■ DO THIS ■
Locate every line below that contains the word "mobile" and copy it.

■ RAW DATA ■

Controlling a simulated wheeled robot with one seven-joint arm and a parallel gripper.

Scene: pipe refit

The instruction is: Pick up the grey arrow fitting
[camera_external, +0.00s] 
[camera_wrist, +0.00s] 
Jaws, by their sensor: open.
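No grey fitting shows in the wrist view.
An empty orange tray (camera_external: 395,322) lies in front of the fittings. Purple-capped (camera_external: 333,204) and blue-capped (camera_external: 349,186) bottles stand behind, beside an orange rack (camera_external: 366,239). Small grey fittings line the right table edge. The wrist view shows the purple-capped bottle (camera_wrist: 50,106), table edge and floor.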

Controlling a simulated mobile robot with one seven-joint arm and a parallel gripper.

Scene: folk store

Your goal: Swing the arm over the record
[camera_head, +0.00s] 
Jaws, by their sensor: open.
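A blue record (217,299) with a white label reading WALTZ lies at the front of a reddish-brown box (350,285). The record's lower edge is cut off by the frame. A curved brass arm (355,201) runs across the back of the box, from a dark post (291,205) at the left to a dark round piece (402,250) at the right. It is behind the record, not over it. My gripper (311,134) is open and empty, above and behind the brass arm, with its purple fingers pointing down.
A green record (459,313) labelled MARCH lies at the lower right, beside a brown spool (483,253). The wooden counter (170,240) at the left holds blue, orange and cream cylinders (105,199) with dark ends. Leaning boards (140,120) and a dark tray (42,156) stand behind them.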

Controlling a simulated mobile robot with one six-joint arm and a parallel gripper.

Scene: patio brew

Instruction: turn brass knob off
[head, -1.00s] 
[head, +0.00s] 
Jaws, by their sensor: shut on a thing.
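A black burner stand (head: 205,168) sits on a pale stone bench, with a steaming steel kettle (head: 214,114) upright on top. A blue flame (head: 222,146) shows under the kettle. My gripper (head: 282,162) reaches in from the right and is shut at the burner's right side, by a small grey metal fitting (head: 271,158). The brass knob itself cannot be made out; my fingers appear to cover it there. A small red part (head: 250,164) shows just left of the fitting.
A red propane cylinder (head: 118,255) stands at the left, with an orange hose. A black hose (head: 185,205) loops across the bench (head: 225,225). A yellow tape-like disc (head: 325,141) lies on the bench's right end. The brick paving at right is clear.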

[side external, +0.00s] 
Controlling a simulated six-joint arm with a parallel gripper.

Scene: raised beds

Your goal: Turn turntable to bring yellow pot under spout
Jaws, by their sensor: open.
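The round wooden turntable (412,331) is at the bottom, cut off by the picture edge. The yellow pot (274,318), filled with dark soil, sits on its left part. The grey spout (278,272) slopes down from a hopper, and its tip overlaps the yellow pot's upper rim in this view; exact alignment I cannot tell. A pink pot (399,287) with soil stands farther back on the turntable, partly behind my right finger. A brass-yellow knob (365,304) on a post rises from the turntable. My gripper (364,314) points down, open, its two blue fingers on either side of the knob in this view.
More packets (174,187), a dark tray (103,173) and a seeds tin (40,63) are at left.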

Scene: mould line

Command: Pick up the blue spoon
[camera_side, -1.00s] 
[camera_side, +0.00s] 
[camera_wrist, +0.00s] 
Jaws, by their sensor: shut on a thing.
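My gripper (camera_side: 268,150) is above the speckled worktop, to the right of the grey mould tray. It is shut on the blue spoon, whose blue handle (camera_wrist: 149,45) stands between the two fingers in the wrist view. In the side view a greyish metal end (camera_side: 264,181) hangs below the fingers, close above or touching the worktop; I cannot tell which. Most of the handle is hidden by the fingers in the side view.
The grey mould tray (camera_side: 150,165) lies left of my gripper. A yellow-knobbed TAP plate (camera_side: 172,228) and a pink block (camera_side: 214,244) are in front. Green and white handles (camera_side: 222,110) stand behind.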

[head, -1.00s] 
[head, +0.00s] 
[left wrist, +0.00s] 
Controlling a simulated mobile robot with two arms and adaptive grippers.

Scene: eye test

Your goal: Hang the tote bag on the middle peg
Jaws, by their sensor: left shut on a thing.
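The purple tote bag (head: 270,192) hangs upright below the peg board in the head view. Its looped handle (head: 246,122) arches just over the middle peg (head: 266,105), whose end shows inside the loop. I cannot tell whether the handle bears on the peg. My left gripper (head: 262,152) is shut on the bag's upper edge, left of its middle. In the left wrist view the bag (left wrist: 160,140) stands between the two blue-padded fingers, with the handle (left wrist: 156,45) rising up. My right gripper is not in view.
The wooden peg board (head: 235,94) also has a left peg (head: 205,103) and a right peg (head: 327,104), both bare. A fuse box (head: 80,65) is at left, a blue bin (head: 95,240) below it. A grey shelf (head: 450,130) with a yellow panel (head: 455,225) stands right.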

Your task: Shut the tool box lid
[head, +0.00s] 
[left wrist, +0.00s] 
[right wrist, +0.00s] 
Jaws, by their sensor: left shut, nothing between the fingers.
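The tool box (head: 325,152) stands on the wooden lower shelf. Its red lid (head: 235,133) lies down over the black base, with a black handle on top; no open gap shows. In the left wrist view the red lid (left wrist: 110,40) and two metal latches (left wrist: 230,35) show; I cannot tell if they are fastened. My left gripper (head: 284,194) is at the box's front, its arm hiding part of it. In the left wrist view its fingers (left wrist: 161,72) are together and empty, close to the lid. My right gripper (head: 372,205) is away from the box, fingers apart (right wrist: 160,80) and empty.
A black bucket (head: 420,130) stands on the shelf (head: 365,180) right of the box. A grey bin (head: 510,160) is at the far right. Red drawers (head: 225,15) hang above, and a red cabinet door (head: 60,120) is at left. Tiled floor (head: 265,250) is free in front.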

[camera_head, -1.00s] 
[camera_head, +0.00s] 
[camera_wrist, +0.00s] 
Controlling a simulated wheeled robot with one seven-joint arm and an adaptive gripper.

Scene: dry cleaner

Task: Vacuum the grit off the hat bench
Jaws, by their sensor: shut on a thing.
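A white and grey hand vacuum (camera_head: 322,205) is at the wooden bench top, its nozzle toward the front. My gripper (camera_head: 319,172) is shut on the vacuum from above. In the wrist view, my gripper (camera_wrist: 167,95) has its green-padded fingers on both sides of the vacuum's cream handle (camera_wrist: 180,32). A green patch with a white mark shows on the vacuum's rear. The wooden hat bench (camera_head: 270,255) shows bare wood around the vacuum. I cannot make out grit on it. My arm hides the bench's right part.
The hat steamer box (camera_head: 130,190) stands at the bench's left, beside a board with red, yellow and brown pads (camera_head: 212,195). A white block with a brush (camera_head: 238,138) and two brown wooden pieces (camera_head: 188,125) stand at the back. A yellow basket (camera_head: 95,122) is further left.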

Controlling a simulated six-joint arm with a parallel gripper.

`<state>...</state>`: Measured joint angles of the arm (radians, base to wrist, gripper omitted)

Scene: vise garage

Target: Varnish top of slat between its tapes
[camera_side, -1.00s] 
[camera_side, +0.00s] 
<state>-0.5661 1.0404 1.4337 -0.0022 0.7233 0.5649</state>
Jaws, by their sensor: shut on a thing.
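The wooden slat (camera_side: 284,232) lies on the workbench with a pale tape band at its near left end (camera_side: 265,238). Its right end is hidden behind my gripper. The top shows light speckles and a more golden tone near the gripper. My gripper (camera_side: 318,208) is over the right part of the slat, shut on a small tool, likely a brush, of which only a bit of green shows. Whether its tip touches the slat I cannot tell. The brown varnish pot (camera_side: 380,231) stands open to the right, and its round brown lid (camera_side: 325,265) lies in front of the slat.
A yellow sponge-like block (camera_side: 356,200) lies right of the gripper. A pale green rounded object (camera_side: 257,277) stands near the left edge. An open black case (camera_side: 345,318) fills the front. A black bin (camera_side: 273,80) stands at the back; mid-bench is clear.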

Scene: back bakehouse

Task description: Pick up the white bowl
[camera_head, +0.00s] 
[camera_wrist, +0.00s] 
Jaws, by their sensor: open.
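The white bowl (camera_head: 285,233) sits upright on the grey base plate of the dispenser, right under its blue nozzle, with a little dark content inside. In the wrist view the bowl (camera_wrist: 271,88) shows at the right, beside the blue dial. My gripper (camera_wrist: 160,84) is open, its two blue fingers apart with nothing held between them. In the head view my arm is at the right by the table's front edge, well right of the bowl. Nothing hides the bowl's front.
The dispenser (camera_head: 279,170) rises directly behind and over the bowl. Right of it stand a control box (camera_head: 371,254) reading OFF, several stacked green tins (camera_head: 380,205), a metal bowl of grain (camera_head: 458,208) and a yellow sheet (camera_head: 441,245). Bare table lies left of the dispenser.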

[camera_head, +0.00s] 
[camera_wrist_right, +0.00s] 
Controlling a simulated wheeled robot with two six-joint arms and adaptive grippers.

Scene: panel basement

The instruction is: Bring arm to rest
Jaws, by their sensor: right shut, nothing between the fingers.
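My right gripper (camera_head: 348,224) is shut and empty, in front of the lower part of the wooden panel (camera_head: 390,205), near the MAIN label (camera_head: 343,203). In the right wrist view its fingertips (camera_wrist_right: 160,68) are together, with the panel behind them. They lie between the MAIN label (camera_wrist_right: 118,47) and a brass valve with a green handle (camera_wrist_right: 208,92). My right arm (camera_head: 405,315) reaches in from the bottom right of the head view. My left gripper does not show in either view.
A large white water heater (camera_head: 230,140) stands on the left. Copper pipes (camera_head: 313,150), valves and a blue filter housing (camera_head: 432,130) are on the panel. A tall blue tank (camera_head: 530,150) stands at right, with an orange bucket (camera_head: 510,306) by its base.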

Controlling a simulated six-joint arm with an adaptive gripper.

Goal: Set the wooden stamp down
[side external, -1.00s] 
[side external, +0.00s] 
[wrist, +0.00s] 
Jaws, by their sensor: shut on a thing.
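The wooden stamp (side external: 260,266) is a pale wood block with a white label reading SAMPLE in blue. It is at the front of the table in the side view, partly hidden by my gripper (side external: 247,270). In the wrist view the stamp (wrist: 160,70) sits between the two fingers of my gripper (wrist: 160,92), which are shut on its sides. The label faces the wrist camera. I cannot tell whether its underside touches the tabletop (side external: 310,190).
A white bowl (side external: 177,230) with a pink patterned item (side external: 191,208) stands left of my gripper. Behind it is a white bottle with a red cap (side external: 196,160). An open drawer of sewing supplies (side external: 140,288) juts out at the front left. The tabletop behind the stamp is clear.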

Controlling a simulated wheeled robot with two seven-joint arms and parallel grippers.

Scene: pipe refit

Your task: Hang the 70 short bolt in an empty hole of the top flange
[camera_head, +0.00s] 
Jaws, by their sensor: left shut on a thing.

■ COMPLETED TASK ■
Controlling a simulated mobile robot with one seven-joint arm and a parallel gripper.
Controlling a simulated mobile robot with one six-joint arm and a parallel gripper.
Controlling a simulated mobile robot with two arms and adaptive grippers.

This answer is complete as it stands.